Written by Brian Rank
SOCHI — They came from many countries and spoke many languages, but were draw by one thing – the Winter Paralympic Games in Sochi.
“The energy surrounding the Paralympic events, it’s hard to explain,” Lynn Paterson, a volunteer, said.
Volunteers are a critical component for the Paralympics to function. From the moment visitors step off of the plane in Sochi, they are met by volunteers. Their vibrant smiles and complementing their jackets that bear the neon patchwork design of the Paralympics. The simple welcoming attitude from volunteers went miles for visitors unsure of what Russia would offer, wary of what they had been told by the media and friends at home.

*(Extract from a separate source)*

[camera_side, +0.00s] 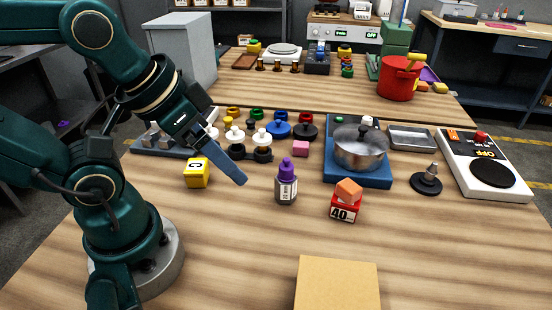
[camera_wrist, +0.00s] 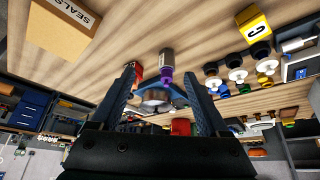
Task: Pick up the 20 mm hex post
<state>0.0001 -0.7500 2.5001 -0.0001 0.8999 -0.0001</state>
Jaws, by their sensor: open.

There were more than 8,000 volunteers at the Games, directing athletes and maintaining competition areas, translating information from Russian, providing services for people with an impairment, directing media, and just about every other part of the massive operation needed to make the Paralympics a success.
Volunteer Orge Castellano worked in the Main Press Center helping journalists and photographers stay in the know during the Games – answering questions and handing out tickets to some of the larger events and ceremonies. He expressed excitement over the transformation that Russia underwent to bring so many volunteers together for the Games. Castellano studied public relations and marketing in Russia prior to the Paralympics and volunteered in a variety of areas including sports. He said when he first came to Russia six years ago, it did not have have a large volunteer culture, but he has seen it grow dramatically during his time here.
“The Paralympics are so important because it is a step forward for the volunteer movement in Russia,” he said. “It will keep improving.”
Volunteers went through a rigorous training process that stretched back to the London Paralympics in 2012 and the 2013 Paralympic Test Events in Sochi. Volunteers received additional training at two volunteer centers at Sholokhov Moscow State University and the Russian State Social University in Moscow.
While in Sochi, volunteers lived in three volunteer villages where they enjoyed three meals a day and were treated to entertainment and live performances in their spare time.
The Paralympics provided the opportunity for volunteers to learn about other cultures with nearly 400 of the volunteers traveling from 60 countries around the world.
Paterson, who is from Canada, said she was told before coming to Russia to “be careful, something bad will happen,” but was put at ease once she met the other volunteers. Paterson, who is not fluent in Russian, said many of the Russian volunteers had studied English and were eager to hear it from a native speaker.
“It was like being a bit famous at first because they would be like ‘stop, please do speak English, where are you from?’”
But, on some level, the volunteers converged in Sochi for their passion for the Paralympic Games themselves. Paterson said she always liked the Olympic Games, but when she discovered the Paralympics in Vancouver in 2010, something clicked. She said she assumed the athletes would need help and encouragement to complete the events, but was amazed when she realized that the athletes were performing on such a high level. When it was time for the Sochi Paralympics, she begged to go.
“You think: they’re so cool, they’re so together, I can do anything with my life,” she said.